DIRECTIONS » Everything from the line with "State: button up" down to the line with "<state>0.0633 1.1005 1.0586" below must be printed exactly, those two lines included. Exclude pictures.

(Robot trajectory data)
"""

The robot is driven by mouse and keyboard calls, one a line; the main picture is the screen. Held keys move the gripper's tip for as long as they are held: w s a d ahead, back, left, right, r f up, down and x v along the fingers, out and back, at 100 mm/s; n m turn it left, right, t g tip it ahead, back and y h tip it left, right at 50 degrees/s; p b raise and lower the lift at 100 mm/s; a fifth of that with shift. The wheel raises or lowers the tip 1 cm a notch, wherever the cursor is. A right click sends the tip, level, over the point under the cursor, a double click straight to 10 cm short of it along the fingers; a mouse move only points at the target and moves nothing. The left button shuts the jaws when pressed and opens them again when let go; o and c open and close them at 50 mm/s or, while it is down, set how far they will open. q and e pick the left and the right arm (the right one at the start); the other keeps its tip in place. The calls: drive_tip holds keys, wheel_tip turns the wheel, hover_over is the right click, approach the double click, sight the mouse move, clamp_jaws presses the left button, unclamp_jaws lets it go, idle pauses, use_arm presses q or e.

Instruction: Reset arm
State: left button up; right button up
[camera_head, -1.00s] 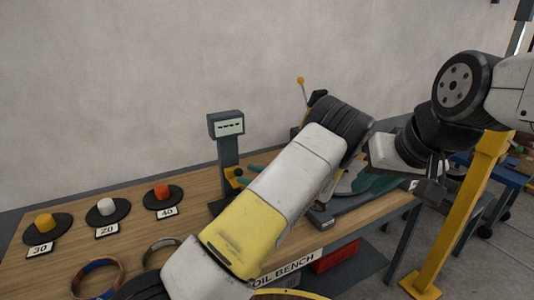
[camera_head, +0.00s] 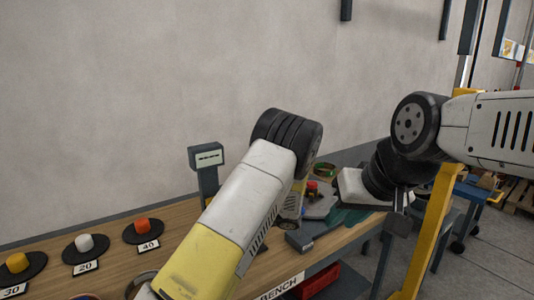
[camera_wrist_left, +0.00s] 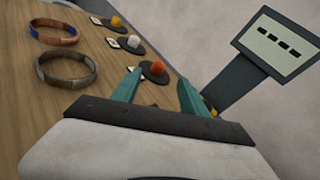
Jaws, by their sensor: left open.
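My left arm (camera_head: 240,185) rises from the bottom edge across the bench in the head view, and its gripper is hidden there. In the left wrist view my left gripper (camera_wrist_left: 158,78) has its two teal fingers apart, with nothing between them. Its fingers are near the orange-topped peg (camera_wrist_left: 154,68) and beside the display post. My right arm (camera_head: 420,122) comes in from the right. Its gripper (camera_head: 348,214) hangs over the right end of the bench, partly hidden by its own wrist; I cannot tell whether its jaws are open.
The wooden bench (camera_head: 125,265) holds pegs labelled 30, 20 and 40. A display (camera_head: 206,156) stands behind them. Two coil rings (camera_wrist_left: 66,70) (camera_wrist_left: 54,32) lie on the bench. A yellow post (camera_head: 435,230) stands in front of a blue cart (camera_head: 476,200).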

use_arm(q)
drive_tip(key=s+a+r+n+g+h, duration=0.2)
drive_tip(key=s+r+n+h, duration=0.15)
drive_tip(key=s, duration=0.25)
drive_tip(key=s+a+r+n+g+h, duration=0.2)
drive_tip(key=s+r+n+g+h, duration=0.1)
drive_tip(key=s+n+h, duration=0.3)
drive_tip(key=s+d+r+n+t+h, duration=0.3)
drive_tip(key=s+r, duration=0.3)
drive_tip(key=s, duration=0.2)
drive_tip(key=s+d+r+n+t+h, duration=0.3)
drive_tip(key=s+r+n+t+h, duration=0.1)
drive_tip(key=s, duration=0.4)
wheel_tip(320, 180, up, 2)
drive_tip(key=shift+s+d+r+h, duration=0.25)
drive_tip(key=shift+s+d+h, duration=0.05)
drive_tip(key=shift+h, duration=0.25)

"""
"""

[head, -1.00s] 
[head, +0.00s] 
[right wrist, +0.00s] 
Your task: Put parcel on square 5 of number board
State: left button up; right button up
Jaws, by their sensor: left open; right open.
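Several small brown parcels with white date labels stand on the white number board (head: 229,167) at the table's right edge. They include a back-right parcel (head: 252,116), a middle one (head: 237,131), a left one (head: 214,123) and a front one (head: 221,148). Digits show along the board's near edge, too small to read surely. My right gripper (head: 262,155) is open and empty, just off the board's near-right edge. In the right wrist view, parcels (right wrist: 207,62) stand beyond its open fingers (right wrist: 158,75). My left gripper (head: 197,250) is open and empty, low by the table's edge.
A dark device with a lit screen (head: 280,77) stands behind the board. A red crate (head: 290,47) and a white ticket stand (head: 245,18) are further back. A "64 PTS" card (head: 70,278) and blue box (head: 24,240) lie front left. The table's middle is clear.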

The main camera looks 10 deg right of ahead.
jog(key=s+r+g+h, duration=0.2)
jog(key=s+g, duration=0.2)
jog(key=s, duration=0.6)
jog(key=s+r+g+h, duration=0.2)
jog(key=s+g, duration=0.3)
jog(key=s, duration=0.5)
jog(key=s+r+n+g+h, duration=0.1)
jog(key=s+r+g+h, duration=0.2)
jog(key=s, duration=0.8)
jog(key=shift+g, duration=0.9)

"""
"""

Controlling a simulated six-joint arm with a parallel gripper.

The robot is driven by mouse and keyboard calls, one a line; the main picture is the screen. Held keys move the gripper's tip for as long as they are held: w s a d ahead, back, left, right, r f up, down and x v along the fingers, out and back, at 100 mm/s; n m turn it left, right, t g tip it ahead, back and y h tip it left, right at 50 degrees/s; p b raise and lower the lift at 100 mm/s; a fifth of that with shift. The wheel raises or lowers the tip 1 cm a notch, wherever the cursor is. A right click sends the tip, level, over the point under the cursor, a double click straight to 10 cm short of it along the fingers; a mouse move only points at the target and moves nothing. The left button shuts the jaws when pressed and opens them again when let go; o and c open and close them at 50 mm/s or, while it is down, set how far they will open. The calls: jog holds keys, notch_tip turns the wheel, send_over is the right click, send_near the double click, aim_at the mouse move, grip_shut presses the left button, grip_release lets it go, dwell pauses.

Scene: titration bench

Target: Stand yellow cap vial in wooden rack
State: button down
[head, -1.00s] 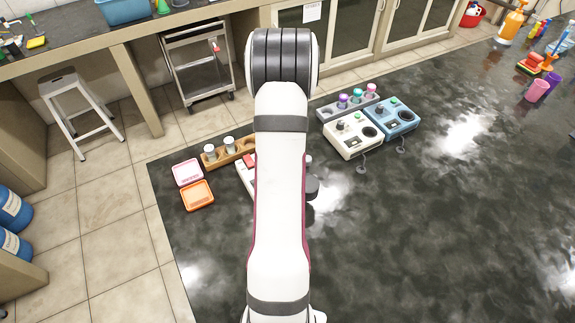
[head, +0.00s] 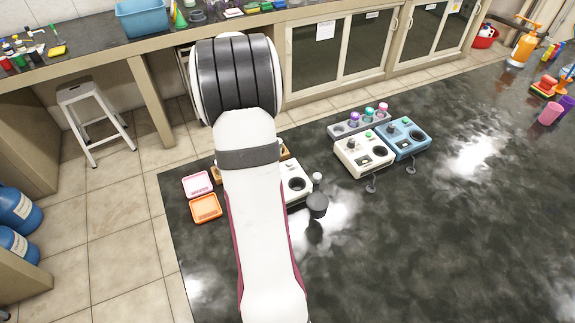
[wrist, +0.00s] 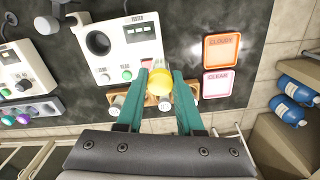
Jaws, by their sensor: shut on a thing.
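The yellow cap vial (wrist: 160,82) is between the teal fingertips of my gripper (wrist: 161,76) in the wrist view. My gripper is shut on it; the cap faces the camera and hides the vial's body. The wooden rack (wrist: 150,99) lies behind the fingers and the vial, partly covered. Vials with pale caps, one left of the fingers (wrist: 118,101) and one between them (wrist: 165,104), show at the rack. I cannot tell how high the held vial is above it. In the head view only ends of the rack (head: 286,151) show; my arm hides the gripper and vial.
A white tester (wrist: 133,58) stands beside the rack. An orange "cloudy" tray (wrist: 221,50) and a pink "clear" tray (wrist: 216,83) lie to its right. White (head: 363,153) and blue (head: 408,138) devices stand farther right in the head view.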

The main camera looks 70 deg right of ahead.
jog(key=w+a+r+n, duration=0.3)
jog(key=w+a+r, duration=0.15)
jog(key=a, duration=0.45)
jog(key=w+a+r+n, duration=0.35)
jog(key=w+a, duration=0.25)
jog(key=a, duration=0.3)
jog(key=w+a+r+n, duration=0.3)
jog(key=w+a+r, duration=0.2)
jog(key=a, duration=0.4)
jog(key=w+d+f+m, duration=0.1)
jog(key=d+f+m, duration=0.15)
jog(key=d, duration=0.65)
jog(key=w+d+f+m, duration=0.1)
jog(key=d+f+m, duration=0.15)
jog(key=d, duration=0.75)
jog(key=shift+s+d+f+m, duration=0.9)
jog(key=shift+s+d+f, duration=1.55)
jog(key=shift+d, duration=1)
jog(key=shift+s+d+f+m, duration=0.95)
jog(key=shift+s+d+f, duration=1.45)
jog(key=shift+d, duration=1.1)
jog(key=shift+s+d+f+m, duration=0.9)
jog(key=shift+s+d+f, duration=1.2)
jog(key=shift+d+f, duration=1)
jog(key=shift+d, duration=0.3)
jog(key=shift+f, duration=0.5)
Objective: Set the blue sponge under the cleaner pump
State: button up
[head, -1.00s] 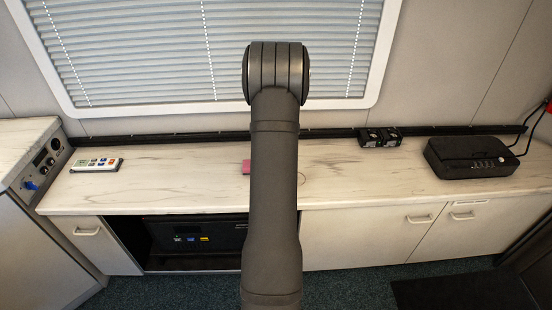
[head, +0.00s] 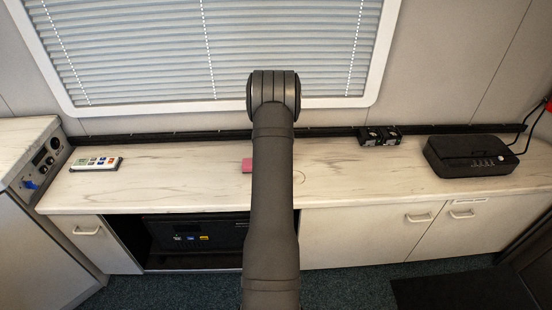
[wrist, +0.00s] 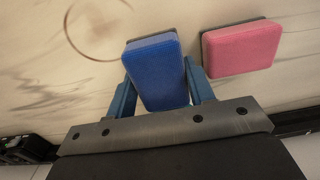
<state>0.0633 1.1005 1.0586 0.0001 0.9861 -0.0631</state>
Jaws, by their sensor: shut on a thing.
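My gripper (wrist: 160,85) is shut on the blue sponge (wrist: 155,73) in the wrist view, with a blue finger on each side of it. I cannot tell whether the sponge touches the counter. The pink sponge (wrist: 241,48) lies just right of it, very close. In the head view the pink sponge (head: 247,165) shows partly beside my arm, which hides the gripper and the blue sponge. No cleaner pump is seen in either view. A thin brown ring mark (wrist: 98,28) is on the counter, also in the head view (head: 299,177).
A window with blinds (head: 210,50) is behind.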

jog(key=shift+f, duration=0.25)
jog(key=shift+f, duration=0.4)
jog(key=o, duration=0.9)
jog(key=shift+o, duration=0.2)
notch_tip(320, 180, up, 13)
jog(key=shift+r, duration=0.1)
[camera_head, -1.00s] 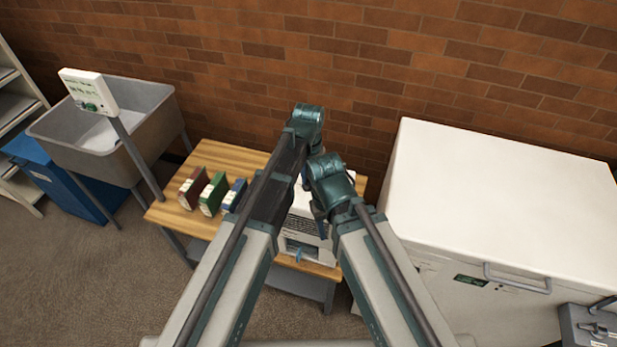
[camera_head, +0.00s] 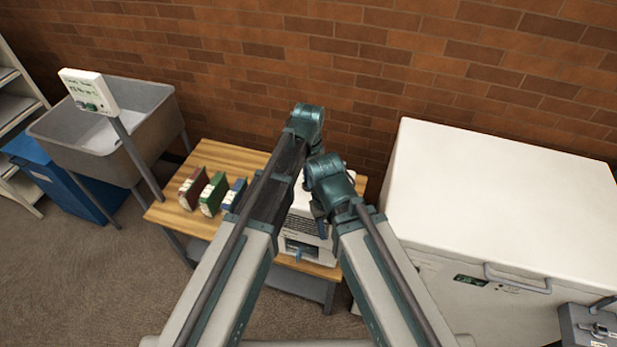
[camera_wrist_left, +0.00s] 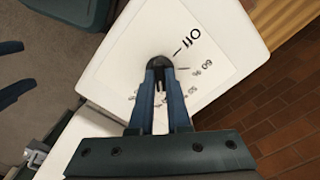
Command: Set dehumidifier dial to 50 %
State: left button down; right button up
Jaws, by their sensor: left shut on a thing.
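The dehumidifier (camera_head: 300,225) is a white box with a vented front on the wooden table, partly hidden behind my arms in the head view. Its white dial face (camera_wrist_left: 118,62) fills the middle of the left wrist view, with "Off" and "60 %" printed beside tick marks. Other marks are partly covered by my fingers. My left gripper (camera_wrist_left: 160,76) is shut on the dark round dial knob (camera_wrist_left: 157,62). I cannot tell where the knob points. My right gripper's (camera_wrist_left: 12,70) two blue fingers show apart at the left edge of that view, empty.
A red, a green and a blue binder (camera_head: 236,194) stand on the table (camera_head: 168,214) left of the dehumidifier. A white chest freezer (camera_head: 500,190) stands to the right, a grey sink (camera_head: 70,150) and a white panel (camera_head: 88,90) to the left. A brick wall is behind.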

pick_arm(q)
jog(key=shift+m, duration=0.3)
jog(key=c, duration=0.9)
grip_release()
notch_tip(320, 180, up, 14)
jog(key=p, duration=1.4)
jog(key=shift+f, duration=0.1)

"""

TASK RESPONSE »
State: button up
[head, -1.00s] 
[head, +0.00s] 
[wrist, +0.00s] 
<state>0.0633 1.1005 1.0586 0.0001 0.9861 -0.0631</state>

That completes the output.